»»

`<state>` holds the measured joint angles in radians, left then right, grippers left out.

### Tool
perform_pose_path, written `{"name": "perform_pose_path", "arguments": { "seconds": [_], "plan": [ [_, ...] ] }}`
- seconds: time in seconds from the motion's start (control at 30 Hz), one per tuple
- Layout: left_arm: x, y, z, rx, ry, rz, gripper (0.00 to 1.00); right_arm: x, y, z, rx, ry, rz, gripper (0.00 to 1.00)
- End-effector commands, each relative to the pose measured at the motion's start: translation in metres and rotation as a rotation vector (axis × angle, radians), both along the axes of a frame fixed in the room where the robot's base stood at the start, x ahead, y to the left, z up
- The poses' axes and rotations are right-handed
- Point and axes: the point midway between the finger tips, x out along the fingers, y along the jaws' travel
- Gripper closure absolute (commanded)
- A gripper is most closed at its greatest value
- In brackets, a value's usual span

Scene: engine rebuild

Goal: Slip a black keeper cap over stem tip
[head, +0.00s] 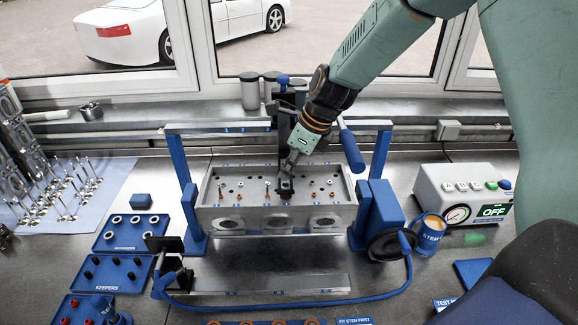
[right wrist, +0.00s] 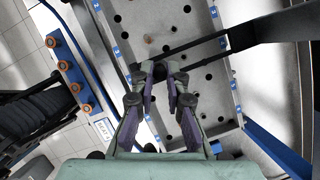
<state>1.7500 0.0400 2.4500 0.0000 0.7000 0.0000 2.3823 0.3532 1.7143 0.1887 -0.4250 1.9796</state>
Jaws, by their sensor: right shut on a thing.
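In the right wrist view the fingertips (right wrist: 160,72) close together over the head's holed deck, beside a black bar (right wrist: 190,45). Thin valve stems (head: 267,187) stand in the head to the left of the gripper. Whether the cap touches a stem cannot be told. More black keeper caps (head: 115,262) sit in the blue KEEPERS tray (head: 103,284). My left gripper is not in view.
Blue stand posts (head: 187,200) flank the head. A black upright tool (head: 285,125) with a blue handle (head: 352,150) stands over it. A gauge box (head: 464,195) and STEM cup (head: 431,229) stand right; loose valves (head: 70,190) lie left.

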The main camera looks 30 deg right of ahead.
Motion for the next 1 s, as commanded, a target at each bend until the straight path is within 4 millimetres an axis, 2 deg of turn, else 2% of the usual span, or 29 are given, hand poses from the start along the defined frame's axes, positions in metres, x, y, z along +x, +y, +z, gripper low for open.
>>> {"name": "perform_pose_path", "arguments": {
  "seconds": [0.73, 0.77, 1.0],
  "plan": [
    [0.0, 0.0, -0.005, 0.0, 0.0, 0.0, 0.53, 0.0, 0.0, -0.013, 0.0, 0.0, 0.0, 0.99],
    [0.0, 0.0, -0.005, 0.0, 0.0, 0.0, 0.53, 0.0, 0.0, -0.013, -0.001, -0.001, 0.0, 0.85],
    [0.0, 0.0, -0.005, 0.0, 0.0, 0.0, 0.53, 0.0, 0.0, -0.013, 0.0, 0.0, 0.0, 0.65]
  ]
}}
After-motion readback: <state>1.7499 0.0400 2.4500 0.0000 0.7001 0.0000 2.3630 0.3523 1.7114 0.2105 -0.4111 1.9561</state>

««

> **Work to complete**
The lines you need run from the one containing "- End-effector commands, each" down to the one containing "The main camera looks 30 deg right of ahead."; print them exactly, both ends included, and leave out pictures.

> **Complete answer**
- End-effector commands, each relative to the pose measured at the motion's start: translation in metres and rotation as a rotation vector (axis × angle, radians), both along the axes of a frame fixed in the room where the robot's base stood at the start, x ahead, y to the left, z up
- The poses' axes and rotations are right-handed
- Point and axes: the point midway between the finger tips, x out along the fingers, y along the jaws' travel
- Gripper closure absolute (commanded)
- A gripper is most closed at its greatest value
- In brackets, a value's usual span

Scene: engine rebuild

Goal: Slip a black keeper cap over stem tip
[head, +0.00s] 
[right wrist, +0.00s] 
<state>1.7500 0.0400 2.4500 0.0000 0.7000 0.0000 2.3823 0.3532 1.7143 0.1887 -0.4250 1.9796</state>
Jaws, by their sensor: right shut on a thing.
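In the right wrist view the fingertips (right wrist: 160,72) close together over the head's holed deck, beside a black bar (right wrist: 190,45). Thin valve stems (head: 267,187) stand in the head to the left of the gripper. Whether the cap touches a stem cannot be told. More black keeper caps (head: 115,262) sit in the blue KEEPERS tray (head: 103,284). My left gripper is not in view.
Blue stand posts (head: 187,200) flank the head. A black upright tool (head: 285,125) with a blue handle (head: 352,150) stands over it. A gauge box (head: 464,195) and STEM cup (head: 431,229) stand right; loose valves (head: 70,190) lie left.

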The main camera looks 30 deg right of ahead.

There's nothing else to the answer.